NCLT Ahmedabad held that application under section 7 of the Insolvency and Bankruptcy Code, 2016 [IBC] against Corporate Debtor [M/s. C M Smith and Sons Limited] for initiation of Corporate Insolvency Resolution Process [CIRP] admitted as debt as well as default is established by way of ledger confirmation.

Facts- This Application is filed under section 7 of the Insolvency and Bankruptcy Code, 2016 by the Financial Creditor/ Petitioner for initiation of Corporate insolvency Resolution Process (CIRP) against the Corporate Debtor i.e. M/s. C M Smith and Sons Limited for total amount in default is Rs. 97,54,43,527.49/-as on 31.03.2024. The date of default is 10.01.2019.

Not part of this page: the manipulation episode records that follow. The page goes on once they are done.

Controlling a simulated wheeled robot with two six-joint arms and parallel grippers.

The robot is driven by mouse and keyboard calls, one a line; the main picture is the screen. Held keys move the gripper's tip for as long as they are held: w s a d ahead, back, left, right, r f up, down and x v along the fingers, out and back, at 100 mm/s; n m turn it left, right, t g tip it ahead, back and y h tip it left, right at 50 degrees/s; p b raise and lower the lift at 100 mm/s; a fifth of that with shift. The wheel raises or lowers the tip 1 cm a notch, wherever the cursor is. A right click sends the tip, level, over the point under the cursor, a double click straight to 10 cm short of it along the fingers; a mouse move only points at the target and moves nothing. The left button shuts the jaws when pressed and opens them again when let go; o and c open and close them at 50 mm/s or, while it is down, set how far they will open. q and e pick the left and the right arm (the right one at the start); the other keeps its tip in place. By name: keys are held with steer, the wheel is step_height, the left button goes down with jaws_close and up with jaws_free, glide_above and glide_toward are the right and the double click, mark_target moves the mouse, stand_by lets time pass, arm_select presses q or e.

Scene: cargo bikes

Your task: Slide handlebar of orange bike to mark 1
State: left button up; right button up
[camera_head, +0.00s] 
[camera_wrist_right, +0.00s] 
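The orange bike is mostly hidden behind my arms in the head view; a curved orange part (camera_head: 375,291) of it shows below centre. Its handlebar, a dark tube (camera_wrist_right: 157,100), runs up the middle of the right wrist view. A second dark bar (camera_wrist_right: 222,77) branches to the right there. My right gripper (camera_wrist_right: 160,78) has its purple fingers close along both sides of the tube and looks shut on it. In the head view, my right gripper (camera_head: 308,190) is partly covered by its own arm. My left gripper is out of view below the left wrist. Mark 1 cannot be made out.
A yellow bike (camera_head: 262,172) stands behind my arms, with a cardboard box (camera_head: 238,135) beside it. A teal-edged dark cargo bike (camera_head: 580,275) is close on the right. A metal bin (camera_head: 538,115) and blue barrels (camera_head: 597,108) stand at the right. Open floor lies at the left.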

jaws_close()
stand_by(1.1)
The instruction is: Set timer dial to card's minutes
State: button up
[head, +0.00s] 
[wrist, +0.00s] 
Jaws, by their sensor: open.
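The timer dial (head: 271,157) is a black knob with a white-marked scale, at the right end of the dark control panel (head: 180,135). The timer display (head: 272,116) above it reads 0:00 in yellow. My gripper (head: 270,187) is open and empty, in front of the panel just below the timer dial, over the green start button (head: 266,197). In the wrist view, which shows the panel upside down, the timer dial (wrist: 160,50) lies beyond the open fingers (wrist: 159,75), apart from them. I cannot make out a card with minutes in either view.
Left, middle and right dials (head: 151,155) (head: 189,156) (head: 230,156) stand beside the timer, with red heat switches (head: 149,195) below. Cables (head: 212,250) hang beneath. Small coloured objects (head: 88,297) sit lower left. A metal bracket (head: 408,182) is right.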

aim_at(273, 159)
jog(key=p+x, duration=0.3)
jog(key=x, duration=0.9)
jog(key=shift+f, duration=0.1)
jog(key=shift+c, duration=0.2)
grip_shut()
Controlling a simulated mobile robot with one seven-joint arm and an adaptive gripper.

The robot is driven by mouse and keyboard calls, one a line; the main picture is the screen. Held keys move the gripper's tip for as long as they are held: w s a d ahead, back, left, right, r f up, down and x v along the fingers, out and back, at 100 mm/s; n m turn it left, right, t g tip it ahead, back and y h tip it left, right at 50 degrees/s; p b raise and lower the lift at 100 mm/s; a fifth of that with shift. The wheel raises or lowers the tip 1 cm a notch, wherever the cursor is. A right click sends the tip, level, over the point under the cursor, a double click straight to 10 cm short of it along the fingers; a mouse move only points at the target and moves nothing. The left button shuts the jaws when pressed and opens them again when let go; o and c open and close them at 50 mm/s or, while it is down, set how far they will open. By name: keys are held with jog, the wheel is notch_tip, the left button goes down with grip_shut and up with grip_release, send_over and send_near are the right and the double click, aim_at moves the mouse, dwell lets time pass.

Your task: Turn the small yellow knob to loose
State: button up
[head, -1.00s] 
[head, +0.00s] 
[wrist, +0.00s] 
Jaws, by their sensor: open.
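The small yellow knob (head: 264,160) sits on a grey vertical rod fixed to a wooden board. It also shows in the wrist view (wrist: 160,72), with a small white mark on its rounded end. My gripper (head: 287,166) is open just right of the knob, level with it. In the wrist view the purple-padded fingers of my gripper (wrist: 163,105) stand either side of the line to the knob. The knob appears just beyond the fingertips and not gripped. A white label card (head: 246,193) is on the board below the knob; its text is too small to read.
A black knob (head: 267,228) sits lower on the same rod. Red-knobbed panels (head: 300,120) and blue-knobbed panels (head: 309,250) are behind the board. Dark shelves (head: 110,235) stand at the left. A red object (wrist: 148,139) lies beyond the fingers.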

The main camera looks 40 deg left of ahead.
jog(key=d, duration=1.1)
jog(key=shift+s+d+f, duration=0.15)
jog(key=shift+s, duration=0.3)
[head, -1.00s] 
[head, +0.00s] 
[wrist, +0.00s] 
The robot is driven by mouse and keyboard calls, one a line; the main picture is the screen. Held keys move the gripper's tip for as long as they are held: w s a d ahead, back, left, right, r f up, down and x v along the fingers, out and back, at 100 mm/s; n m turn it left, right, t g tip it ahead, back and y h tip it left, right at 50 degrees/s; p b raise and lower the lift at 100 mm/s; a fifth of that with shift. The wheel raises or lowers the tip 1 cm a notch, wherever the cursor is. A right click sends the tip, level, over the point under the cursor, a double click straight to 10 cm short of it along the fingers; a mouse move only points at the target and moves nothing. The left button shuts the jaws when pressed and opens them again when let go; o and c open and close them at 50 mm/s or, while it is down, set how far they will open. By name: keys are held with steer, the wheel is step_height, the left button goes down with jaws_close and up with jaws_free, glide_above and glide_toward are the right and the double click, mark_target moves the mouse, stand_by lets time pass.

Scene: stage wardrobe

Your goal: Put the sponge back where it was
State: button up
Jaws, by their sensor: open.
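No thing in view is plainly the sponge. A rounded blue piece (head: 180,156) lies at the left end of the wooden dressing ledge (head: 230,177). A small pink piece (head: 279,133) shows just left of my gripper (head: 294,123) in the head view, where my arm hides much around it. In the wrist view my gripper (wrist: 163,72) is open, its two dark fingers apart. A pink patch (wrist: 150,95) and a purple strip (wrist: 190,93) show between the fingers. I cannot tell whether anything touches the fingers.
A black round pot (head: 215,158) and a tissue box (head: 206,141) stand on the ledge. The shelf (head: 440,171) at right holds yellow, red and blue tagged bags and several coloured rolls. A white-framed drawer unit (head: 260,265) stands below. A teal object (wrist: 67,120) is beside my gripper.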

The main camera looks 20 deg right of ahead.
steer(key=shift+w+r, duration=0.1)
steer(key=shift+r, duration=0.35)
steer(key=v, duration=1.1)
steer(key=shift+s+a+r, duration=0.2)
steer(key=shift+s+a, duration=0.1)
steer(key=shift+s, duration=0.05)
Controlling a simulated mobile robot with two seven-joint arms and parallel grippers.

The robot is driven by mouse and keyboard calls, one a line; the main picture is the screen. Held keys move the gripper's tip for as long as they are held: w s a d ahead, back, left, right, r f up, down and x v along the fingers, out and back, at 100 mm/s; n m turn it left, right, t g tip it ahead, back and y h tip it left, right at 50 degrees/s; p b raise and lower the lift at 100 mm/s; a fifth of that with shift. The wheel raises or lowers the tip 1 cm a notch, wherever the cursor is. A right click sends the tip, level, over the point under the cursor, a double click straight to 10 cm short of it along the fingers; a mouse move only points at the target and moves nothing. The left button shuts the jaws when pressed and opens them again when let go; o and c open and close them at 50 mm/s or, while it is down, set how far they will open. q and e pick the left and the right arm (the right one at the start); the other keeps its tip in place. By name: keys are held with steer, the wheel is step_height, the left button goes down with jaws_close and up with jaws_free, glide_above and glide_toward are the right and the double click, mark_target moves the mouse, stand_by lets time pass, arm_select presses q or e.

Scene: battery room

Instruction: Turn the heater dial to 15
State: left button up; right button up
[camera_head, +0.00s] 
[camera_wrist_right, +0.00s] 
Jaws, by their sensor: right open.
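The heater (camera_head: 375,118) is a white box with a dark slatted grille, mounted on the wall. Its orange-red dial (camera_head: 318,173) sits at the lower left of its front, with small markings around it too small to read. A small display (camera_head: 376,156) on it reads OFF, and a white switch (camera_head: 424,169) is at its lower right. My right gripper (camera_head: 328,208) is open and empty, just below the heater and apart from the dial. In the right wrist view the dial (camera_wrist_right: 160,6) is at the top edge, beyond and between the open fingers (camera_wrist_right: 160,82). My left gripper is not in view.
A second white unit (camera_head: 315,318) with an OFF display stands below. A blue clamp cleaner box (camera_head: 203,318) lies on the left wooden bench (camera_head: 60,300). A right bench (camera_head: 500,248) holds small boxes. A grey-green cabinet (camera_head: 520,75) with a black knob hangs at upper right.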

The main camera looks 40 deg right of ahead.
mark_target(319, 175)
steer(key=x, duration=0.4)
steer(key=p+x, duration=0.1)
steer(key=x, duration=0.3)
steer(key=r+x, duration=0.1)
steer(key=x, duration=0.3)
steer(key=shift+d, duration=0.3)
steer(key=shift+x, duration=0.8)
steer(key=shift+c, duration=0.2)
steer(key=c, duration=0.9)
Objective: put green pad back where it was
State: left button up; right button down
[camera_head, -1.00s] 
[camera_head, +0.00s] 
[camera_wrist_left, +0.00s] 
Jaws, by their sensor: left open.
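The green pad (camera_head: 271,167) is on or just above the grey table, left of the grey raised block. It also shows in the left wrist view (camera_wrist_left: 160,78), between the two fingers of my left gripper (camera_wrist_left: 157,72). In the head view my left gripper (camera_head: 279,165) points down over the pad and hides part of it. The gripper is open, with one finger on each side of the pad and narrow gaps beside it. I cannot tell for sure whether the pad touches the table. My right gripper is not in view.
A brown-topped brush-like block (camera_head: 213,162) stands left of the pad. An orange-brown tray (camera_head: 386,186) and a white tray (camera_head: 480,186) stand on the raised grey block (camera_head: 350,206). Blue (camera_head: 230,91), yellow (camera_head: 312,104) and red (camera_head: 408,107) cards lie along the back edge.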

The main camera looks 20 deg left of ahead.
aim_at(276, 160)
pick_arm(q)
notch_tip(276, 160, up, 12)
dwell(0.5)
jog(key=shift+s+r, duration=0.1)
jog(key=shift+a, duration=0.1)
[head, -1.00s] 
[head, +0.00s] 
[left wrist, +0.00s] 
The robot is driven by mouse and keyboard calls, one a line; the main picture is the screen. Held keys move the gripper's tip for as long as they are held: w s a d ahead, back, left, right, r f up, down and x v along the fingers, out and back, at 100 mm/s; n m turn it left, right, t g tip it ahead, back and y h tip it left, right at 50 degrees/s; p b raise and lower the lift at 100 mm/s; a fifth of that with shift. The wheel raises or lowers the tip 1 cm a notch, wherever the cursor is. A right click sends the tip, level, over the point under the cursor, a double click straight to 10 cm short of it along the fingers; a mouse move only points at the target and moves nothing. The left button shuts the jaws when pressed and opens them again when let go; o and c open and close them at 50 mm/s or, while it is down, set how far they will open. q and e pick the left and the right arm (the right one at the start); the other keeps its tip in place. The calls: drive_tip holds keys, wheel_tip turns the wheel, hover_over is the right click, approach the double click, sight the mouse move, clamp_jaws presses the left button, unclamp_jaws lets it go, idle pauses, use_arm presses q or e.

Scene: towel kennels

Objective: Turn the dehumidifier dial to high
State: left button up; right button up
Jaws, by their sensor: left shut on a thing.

Conclusion- Held that the Petitioner has also filed the Audited balance sheet for the F.Y. 2020-21, wherein, the Corporate Debtor has admitted and acknowledged its liability. The Corporate Debtor further acknowledged the liability by ledger confirmation lastly on 01.04.2022. An application was initially filed on 11.04.2023 bearing CP(IB) No. 135 of 2023 before the Court-I, Ahmedabad Bench which was dismissed for want of NeSL Certificate. The Petitioner further filed this petition on 16.05.2024, even after the date of filing of this application taking into consideration it is well within the limitation of acknowledgement of debt by the Corporate Debtor. Vide order dated 27.10.2023, an earlier petition was dismissed on the ground that NeSL record of default i.e. Form-D was not filed therefore, alongwith this application the same has been attached as Annexure -“X”. It shows status “Deemed to be Authenticated” confirming the date of default as 10.01.2019. Thus, the earlier defect of the application has been cured. The Petitioner also produced Registered Deed of Assignment, Certificate of Registration for Modification of Charge as Annexure- “ZA”. Hence, the debt as well as default is there by way of ledger confirmation. The debt was acknowledged and therefore the application is liable to be in allowed. Thus, the Respondent/ Corporate Debtor- M/ s. C M Smith and Sons Limited is admitted in the Corporate Insolvency Resolution Process under Section 7 of the IBC, 2016.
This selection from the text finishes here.